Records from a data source
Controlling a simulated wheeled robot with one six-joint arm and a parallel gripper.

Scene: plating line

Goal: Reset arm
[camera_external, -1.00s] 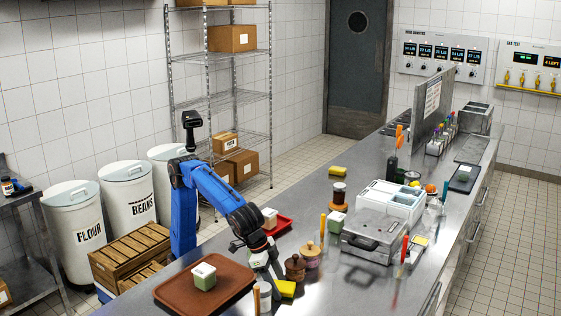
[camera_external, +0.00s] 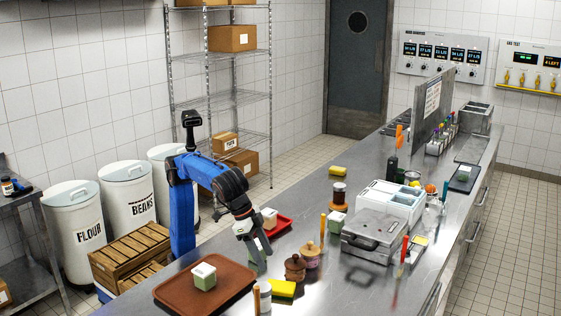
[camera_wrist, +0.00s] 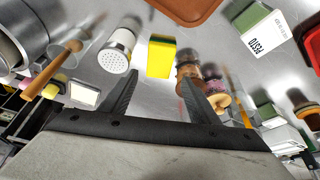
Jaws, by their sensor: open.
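My gripper (camera_external: 256,262) hangs over the steel counter (camera_external: 330,285), between the brown tray and the small pots. Its fingers point down. In the wrist view my gripper (camera_wrist: 160,100) has its two dark fingers spread well apart, with nothing held between them. A yellow and green sponge (camera_wrist: 160,57) lies beyond the fingertips in that view; it also shows in the external view (camera_external: 282,289). My blue arm is bent, with its forearm reaching right and down.
A brown tray (camera_external: 165,293) carries a white-lidded green container (camera_external: 204,276). A brown pot (camera_external: 295,268), a pink pot (camera_external: 311,258) and a shaker (camera_wrist: 122,42) stand close to my gripper. A red tray (camera_external: 285,222) lies behind it.

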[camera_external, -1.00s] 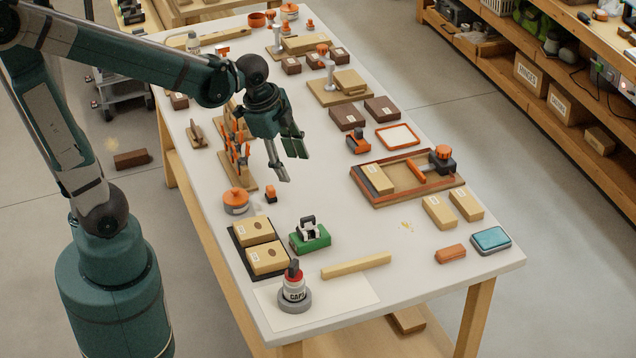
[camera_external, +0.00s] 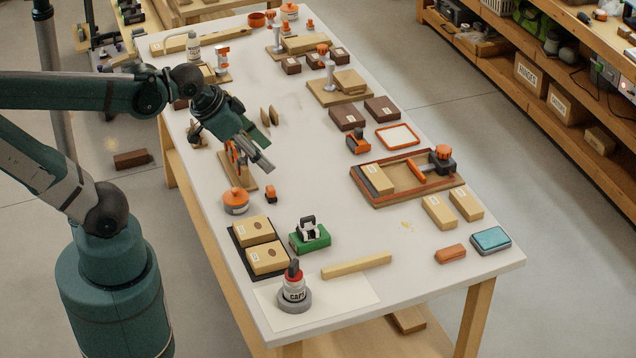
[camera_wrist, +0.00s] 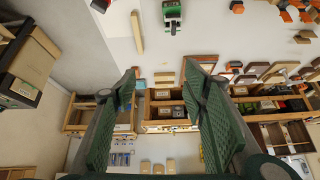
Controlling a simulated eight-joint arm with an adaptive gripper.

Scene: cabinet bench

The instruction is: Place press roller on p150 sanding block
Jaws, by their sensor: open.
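My gripper (camera_external: 264,153) is open and empty, tilted above the left side of the bench near a wooden rack (camera_external: 252,170) with orange tools. Its spread fingers frame the wrist view (camera_wrist: 160,80). I cannot tell for sure which thing is the press roller; a small orange and dark tool (camera_external: 358,142) lies right of the bench middle. Tan labelled blocks stand at the right (camera_external: 439,212), (camera_external: 467,204), in the wooden tray (camera_external: 410,194), and on a dark mat at the front left (camera_external: 254,230), (camera_external: 267,258). Their labels are too small to read, so the P150 block cannot be singled out.
A blue tin (camera_external: 491,240) is near the right edge.

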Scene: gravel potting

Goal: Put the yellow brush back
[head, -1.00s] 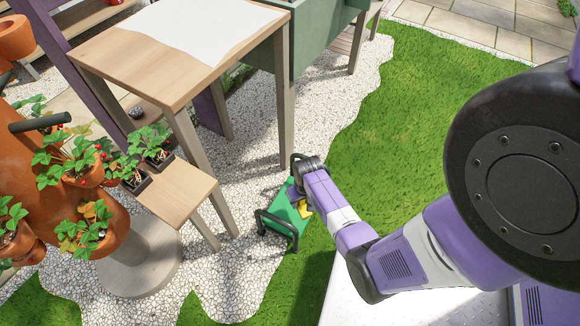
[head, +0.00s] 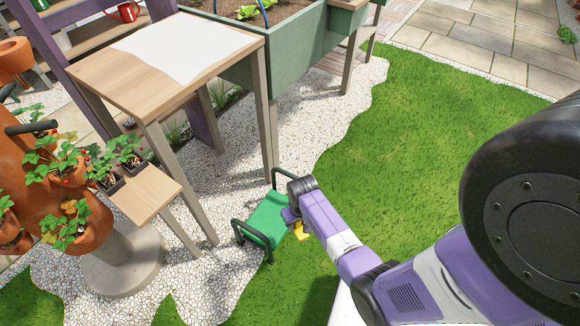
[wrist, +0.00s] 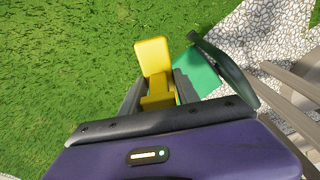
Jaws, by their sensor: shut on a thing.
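The yellow brush (wrist: 153,60) is held in my gripper (wrist: 160,92), which is shut on it. In the wrist view the brush points up past the fingers, over the grass. In the head view the brush (head: 301,232) shows as a small yellow piece below my gripper (head: 293,222), at the right edge of the green kneeler (head: 266,217). My arm hides part of the brush there. I cannot tell whether the brush touches the kneeler or the grass.
A wooden table (head: 122,72) with a white sheet (head: 190,45) stands behind the kneeler. A small wooden bench (head: 146,194) and a terracotta planter tower (head: 45,200) with several strawberry plants are at left. A green raised bed (head: 305,45) is at the back. Open lawn (head: 420,140) lies to the right.

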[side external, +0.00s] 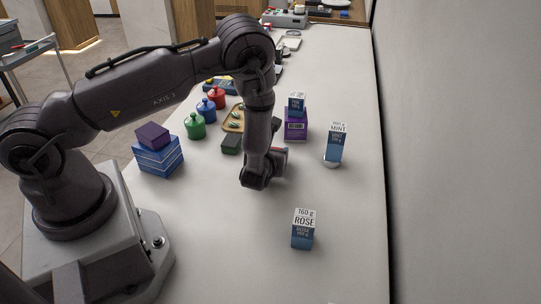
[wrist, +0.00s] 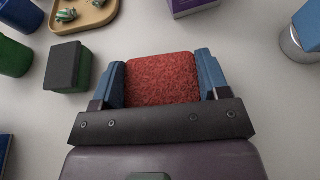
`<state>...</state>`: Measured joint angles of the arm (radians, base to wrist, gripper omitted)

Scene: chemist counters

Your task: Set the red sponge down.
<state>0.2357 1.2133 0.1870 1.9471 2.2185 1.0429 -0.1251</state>
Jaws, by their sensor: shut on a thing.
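The red sponge (wrist: 163,84) shows in the wrist view as a rough red block between the two blue fingers. My gripper (wrist: 162,68) is shut on it from its left and right sides. In the side external view my gripper (side external: 279,161) is low over the middle of the white counter (side external: 225,225), and my own wrist hides most of the sponge. I cannot tell whether the sponge touches the counter.
A dark green box (wrist: 68,68) is close left of my gripper. A wooden tray (side external: 226,125), purple box (side external: 296,126) and mint box (side external: 337,144) stand farther back. The rose box (side external: 303,230) stands nearer the camera. The counter left of it is clear.

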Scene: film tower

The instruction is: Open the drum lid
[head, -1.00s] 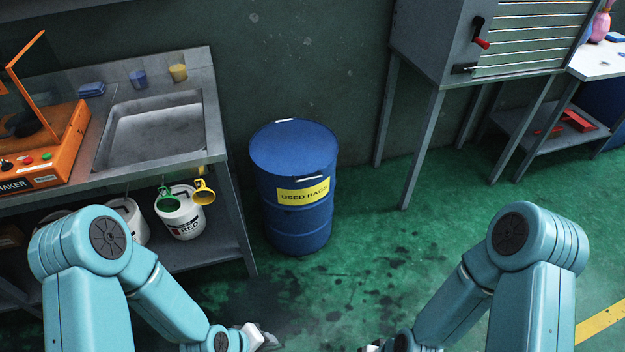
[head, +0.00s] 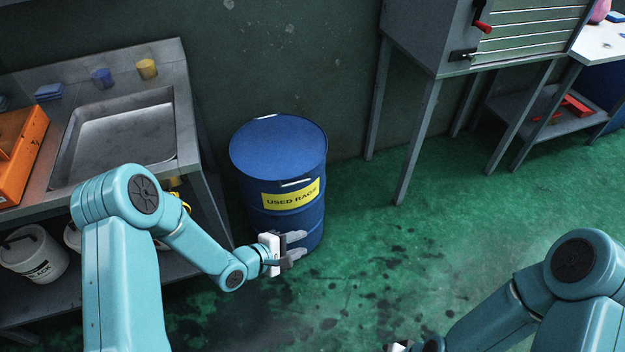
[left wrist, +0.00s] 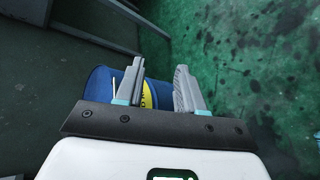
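A blue drum (head: 258,185) with a yellow "USED RAGS" label stands upright on the floor in the head view. Its round blue lid (head: 278,143) is on top and looks closed, with a pale handle strip at the front rim. My left gripper (head: 301,245) is open and empty, in front of the drum's lower part and below the label. In the left wrist view, the drum (left wrist: 98,86) shows behind the spread fingers (left wrist: 160,80). My right gripper (head: 395,346) is barely in view at the bottom edge; its fingers are cut off.
A metal sink bench (head: 186,120) stands left of the drum, with a white bucket (head: 38,262) on its shelf. A grey cabinet on legs (head: 430,45) stands at the back right. The green floor (head: 400,250) right of the drum is clear.

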* [WORK TO COMPLETE] Set down all the data again exactly as above, pictures excluded.

* [ANSWER FOR THE TASK]
Controlling a simulated wheeled robot with one six-joint arm and a parallel gripper.

Scene: plating line

Goal: Reset arm
[camera_external, -1.00s] 
[camera_external, +0.00s] 
[camera_wrist, +0.00s] 
Jaws, by their sensor: open.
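My gripper (camera_external: 256,262) hangs over the steel counter (camera_external: 330,285), between the brown tray and the small pots. Its fingers point down. In the wrist view my gripper (camera_wrist: 160,100) has its two dark fingers spread well apart, with nothing held between them. A yellow and green sponge (camera_wrist: 160,57) lies beyond the fingertips in that view; it also shows in the external view (camera_external: 282,289). My blue arm is bent, with its forearm reaching right and down.
A brown tray (camera_external: 165,293) carries a white-lidded green container (camera_external: 204,276). A brown pot (camera_external: 295,268), a pink pot (camera_external: 311,258) and a shaker (camera_wrist: 122,42) stand close to my gripper. A red tray (camera_external: 285,222) lies behind it.

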[camera_external, -1.00s] 
[camera_external, +0.00s] 
[camera_wrist, +0.00s] 
Controlling a simulated eight-joint arm with an adaptive gripper.

Scene: cabinet bench

The instruction is: Place press roller on p150 sanding block
Jaws, by their sensor: open.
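My gripper (camera_external: 264,153) is open and empty, tilted above the left side of the bench near a wooden rack (camera_external: 252,170) with orange tools. Its spread fingers frame the wrist view (camera_wrist: 160,80). I cannot tell for sure which thing is the press roller; a small orange and dark tool (camera_external: 358,142) lies right of the bench middle. Tan labelled blocks stand at the right (camera_external: 439,212), (camera_external: 467,204), in the wooden tray (camera_external: 410,194), and on a dark mat at the front left (camera_external: 254,230), (camera_external: 267,258). Their labels are too small to read, so the P150 block cannot be singled out.
A blue tin (camera_external: 491,240) is near the right edge.

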Scene: gravel potting

Goal: Put the yellow brush back
[head, -1.00s] 
[head, +0.00s] 
[wrist, +0.00s] 
Jaws, by their sensor: shut on a thing.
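The yellow brush (wrist: 153,60) is held in my gripper (wrist: 160,92), which is shut on it. In the wrist view the brush points up past the fingers, over the grass. In the head view the brush (head: 301,232) shows as a small yellow piece below my gripper (head: 293,222), at the right edge of the green kneeler (head: 266,217). My arm hides part of the brush there. I cannot tell whether the brush touches the kneeler or the grass.
A wooden table (head: 122,72) with a white sheet (head: 190,45) stands behind the kneeler. A small wooden bench (head: 146,194) and a terracotta planter tower (head: 45,200) with several strawberry plants are at left. A green raised bed (head: 305,45) is at the back. Open lawn (head: 420,140) lies to the right.

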[side external, +0.00s] 
[wrist, +0.00s] 
`<state>...</state>`: Measured joint angles of the arm (radians, base to wrist, gripper omitted)

Scene: chemist counters

Your task: Set the red sponge down.
<state>0.2357 1.2133 0.1870 1.9471 2.2185 1.0429 -0.1251</state>
Jaws, by their sensor: shut on a thing.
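The red sponge (wrist: 163,84) shows in the wrist view as a rough red block between the two blue fingers. My gripper (wrist: 162,68) is shut on it from its left and right sides. In the side external view my gripper (side external: 279,161) is low over the middle of the white counter (side external: 225,225), and my own wrist hides most of the sponge. I cannot tell whether the sponge touches the counter.
A dark green box (wrist: 68,68) is close left of my gripper. A wooden tray (side external: 226,125), purple box (side external: 296,126) and mint box (side external: 337,144) stand farther back. The rose box (side external: 303,230) stands nearer the camera. The counter left of it is clear.

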Scene: film tower

The instruction is: Open the drum lid
[head, -1.00s] 
[head, +0.00s] 
[left wrist, +0.00s] 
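A blue drum (head: 258,185) with a yellow "USED RAGS" label stands upright on the floor in the head view. Its round blue lid (head: 278,143) is on top and looks closed, with a pale handle strip at the front rim. My left gripper (head: 301,245) is open and empty, in front of the drum's lower part and below the label. In the left wrist view, the drum (left wrist: 98,86) shows behind the spread fingers (left wrist: 160,80). My right gripper (head: 395,346) is barely in view at the bottom edge; its fingers are cut off.
A metal sink bench (head: 186,120) stands left of the drum, with a white bucket (head: 38,262) on its shelf. A grey cabinet on legs (head: 430,45) stands at the back right. The green floor (head: 400,250) right of the drum is clear.

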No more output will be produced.